BRIEF — Find every line in the records below that holds the word "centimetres", and copy it out.
===== DATASET RECORDS =====
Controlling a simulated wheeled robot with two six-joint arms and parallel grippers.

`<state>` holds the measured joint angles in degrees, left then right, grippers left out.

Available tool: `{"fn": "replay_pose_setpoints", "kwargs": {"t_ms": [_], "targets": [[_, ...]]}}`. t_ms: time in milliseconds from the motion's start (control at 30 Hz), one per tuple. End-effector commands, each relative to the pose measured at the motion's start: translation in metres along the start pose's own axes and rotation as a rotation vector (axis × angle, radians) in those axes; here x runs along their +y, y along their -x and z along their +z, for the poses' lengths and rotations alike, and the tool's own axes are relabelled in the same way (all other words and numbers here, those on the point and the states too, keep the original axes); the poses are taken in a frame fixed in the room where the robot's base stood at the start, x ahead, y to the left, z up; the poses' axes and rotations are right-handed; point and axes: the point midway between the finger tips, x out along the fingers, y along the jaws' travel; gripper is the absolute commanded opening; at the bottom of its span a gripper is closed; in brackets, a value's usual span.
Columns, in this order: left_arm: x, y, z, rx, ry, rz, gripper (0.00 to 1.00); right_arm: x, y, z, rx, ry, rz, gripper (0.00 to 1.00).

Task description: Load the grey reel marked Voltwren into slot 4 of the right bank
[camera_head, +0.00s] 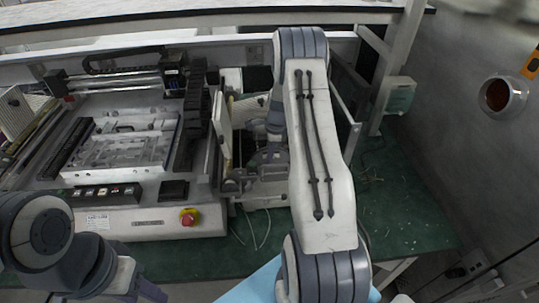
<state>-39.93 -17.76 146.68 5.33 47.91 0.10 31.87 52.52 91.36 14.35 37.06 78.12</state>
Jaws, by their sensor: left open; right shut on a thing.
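My right arm reaches forward over the middle of the view to the feeder bank (265,188) at the machine's right side. My right gripper (268,152) is partly hidden by the arm. It is shut on a thing, apparently the reel, but I cannot make out its shape, colour or marking. A pale upright disc or plate (224,128), seen nearly edge-on, stands just left of the gripper. I cannot read slot numbers. My left gripper (140,291) is low at the left, partly cut off by the bottom edge, open and away from the bank.
The machine (140,222) with a flat metal bed and a red stop knob (188,217) fills the left. A grey box (399,96) hangs on a post at the back right.

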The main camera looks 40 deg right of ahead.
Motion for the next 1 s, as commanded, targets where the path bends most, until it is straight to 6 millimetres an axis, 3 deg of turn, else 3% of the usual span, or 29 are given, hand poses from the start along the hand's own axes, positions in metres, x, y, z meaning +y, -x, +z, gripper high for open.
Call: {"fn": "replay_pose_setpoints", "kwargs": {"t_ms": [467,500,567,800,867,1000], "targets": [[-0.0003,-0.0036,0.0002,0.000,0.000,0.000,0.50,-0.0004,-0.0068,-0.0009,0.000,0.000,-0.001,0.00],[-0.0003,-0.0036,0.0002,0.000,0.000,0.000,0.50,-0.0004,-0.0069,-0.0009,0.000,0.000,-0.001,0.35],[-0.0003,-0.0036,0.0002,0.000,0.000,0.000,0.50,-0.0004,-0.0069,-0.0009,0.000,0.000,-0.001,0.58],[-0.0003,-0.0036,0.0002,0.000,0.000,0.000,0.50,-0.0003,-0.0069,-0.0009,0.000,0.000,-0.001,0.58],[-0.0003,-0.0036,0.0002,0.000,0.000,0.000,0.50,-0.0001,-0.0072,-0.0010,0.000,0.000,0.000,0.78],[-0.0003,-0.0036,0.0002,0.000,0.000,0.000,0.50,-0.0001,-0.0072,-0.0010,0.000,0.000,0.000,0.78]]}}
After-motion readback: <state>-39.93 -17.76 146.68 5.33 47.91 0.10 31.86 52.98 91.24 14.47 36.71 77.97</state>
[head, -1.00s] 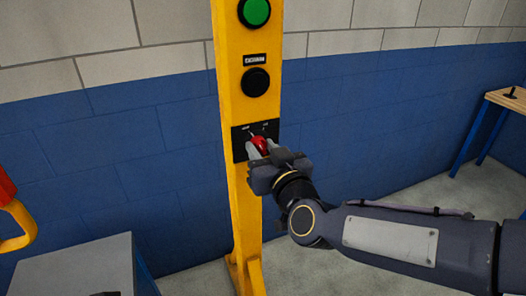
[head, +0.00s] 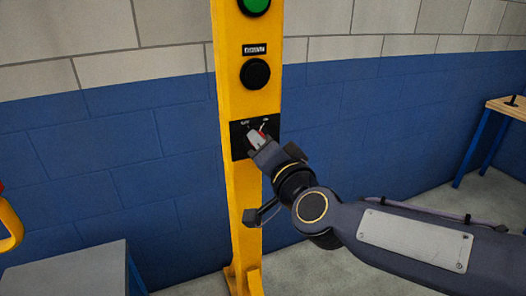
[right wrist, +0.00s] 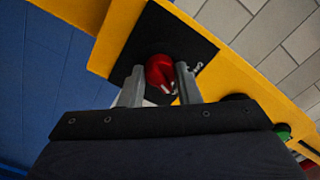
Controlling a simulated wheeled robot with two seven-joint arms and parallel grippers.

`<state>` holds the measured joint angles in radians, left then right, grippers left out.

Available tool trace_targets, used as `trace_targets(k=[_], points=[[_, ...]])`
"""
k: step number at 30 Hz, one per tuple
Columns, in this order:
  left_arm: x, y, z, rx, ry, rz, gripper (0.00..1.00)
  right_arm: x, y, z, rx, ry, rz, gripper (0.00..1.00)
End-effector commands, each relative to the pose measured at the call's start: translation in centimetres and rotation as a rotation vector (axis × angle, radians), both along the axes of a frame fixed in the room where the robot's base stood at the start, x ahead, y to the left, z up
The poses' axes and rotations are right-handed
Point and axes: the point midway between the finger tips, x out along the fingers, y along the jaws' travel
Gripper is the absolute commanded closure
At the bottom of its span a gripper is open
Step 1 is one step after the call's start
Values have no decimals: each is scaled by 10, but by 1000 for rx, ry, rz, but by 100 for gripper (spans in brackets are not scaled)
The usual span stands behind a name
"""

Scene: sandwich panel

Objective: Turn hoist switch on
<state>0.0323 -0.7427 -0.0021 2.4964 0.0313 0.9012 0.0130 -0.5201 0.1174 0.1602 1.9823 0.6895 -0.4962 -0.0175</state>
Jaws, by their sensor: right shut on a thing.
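The hoist switch is a red rotary knob (right wrist: 162,74) on a black plate (right wrist: 178,38) fixed to a yellow post (head: 240,195). In the head view only a little of the red knob (head: 262,130) shows beside my finger. My right gripper (right wrist: 160,88) is shut on the knob, one grey finger on each side of it. In the head view the right gripper (head: 258,140) is rolled over to a slant in front of the plate. The knob's exact pointing direction is hard to read. My left gripper is not in view.
A black button (head: 255,74) with a label sits above the plate, and a green button (head: 255,5) is higher up. A grey-topped bench (head: 70,270) stands at lower left, near a yellow handle (head: 12,228). A wooden table (head: 508,108) is at far right.

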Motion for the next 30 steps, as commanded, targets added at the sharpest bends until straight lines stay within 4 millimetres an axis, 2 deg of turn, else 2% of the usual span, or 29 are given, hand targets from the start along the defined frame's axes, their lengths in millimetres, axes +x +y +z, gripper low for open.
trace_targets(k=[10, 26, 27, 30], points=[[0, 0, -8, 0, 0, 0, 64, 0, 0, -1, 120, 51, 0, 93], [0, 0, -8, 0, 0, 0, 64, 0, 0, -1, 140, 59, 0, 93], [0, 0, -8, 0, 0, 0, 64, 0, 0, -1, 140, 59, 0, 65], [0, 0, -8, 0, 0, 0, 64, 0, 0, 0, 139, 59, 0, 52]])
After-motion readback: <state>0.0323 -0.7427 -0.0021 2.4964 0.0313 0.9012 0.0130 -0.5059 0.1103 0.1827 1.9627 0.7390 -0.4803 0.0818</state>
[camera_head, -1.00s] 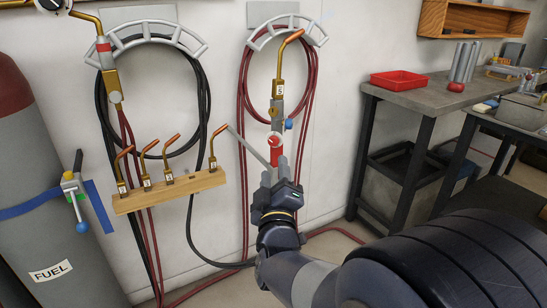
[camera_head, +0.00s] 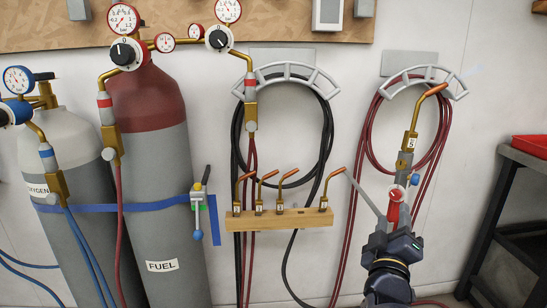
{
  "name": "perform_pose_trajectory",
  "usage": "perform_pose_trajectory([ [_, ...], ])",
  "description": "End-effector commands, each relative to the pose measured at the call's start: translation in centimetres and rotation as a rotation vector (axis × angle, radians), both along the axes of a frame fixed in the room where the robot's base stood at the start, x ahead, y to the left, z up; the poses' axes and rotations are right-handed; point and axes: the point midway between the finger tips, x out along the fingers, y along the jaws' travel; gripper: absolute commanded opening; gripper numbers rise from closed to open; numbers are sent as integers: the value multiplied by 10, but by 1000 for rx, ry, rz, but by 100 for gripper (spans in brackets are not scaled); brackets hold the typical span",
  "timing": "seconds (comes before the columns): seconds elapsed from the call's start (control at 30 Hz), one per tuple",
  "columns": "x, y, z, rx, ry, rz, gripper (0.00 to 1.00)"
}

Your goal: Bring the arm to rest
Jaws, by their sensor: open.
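My gripper (camera_head: 393,226) is at the lower right, open, in front of the lower end of the right-hand torch. This torch (camera_head: 406,160) hangs upright below the right hose rack, with a copper tip, brass body, red knob (camera_head: 395,194) and blue knob (camera_head: 415,179). The gripper's fingers are close under the red knob; I cannot tell whether they touch it. My arm reaches up from the bottom edge, and most of it is out of view.
Red hoses (camera_head: 347,245) hang by the arm. The fuel cylinder (camera_head: 160,210) stands left. A dark bench (camera_head: 510,185) with a red tray stands right.

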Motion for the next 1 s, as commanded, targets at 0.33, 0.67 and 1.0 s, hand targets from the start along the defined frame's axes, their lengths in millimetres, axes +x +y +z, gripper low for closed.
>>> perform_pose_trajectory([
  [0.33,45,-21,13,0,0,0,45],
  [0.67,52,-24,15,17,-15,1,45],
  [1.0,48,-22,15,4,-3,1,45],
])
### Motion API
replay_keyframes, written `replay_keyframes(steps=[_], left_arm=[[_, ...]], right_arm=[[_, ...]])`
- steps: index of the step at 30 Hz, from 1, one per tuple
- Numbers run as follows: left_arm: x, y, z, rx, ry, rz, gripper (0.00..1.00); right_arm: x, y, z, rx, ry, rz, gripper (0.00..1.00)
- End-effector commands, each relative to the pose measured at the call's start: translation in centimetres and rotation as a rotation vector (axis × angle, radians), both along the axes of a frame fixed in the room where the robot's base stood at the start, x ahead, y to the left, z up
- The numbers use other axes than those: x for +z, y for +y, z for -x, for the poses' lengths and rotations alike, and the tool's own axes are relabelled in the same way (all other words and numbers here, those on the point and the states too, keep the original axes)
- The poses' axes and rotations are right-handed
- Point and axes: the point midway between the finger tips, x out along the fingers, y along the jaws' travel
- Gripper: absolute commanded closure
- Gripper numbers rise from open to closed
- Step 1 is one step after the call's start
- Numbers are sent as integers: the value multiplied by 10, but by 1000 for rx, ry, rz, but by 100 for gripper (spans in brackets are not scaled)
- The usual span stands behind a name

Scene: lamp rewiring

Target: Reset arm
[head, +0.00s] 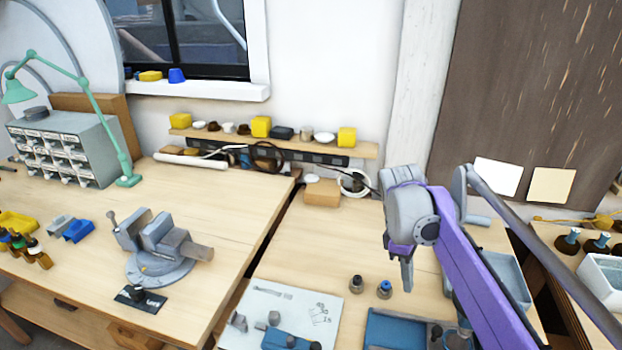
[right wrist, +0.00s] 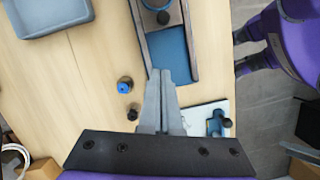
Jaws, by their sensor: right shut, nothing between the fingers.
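My right gripper (head: 406,278) hangs over the right-hand bench in the head view, with its fingers pointing down. In the right wrist view its two grey fingers (right wrist: 160,85) lie together, shut, with nothing between them. It is above the bench and apart from the objects there. In the head view, my purple right arm runs from the gripper to the lower right edge. I do not see my left gripper in the head view. A purple part of my own body shows at the upper right of the right wrist view.
Two small capped bottles, one dark (head: 357,284) and one blue-topped (head: 385,289), stand near the gripper. A pale mat (head: 260,303) with small parts and a blue tray (head: 378,325) lie in front. A vise (head: 160,250) stands on the left bench. Bare wood lies behind the bottles.

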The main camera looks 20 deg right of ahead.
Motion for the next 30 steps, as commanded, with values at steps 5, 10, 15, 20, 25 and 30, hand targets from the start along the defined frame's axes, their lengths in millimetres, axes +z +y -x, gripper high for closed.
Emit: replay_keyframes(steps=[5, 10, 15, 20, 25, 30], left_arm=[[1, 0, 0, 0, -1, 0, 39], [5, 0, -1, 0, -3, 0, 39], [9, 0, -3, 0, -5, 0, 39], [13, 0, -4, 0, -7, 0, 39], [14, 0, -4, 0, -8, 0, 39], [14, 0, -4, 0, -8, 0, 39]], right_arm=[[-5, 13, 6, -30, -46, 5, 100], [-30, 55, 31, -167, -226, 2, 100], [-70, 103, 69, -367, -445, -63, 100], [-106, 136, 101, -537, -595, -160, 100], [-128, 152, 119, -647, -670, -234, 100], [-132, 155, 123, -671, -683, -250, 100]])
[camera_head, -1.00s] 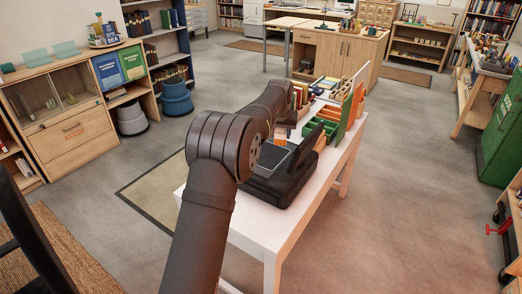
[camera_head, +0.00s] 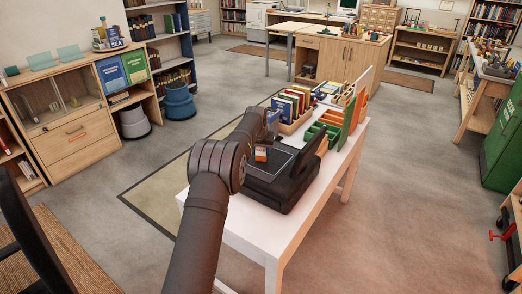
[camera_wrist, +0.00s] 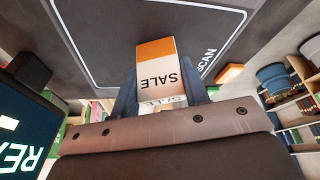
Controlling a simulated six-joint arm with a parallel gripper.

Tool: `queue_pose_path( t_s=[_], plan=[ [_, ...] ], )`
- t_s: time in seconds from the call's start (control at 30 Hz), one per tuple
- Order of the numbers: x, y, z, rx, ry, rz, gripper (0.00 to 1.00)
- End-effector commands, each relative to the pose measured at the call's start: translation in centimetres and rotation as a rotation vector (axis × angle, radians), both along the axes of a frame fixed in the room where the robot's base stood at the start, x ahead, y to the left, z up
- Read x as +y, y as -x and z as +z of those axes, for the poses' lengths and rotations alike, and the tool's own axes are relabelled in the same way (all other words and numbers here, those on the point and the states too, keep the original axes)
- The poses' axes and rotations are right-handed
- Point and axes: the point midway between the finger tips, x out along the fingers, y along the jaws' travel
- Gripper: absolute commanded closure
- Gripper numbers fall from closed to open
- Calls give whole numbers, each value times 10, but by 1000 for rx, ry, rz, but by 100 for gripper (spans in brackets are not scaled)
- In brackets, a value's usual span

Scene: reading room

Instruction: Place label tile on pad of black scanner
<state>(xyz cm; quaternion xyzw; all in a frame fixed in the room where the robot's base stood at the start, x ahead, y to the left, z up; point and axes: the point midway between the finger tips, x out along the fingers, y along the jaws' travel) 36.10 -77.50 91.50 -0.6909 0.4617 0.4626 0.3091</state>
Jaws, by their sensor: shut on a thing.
=====
CORRECT RESULT —
End-effector commands, each relative to the pose measured at the call's start: translation in centimetres and rotation as a rotation vector (axis × angle, radians), both along the axes of a frame fixed in the room where the robot's base stood at the start, x ahead, y to the left, z up
  "description": "End-effector commands, each relative to the pose measured at the call's start: translation in centimetres and rotation as a rotation vector (axis × angle, radians), both along the axes of a frame fixed in the room where the robot's base stood at the start, x ahead, y to the left, z up; the poses' axes and rotations are right-handed; point and axes: the point midway between the finger tips, x out along the fingers, y along the jaws' travel; gripper: absolute commanded opening; gripper numbers rise from closed to open; numbers are sent as integers: the value multiplied by 10, but by 1000 for rx, ry, rz, but by 100 for gripper (spans in brackets are not scaled); brackets hold the typical span",
- End-effector commands, each relative to the pose measured at the call's start: translation in centimetres and rotation as a rotation vector (axis × angle, radians), both along the axes of a frame fixed in the room where the robot's base stood at the start, x ahead, y to the left, z up
- End-effector commands, each relative to the pose measured at the call's start: translation in centimetres and rotation as a rotation vector (axis × angle, radians), both along the axes of a frame fixed in the room where the robot's base stood at the start, x ahead, y to the left, z up

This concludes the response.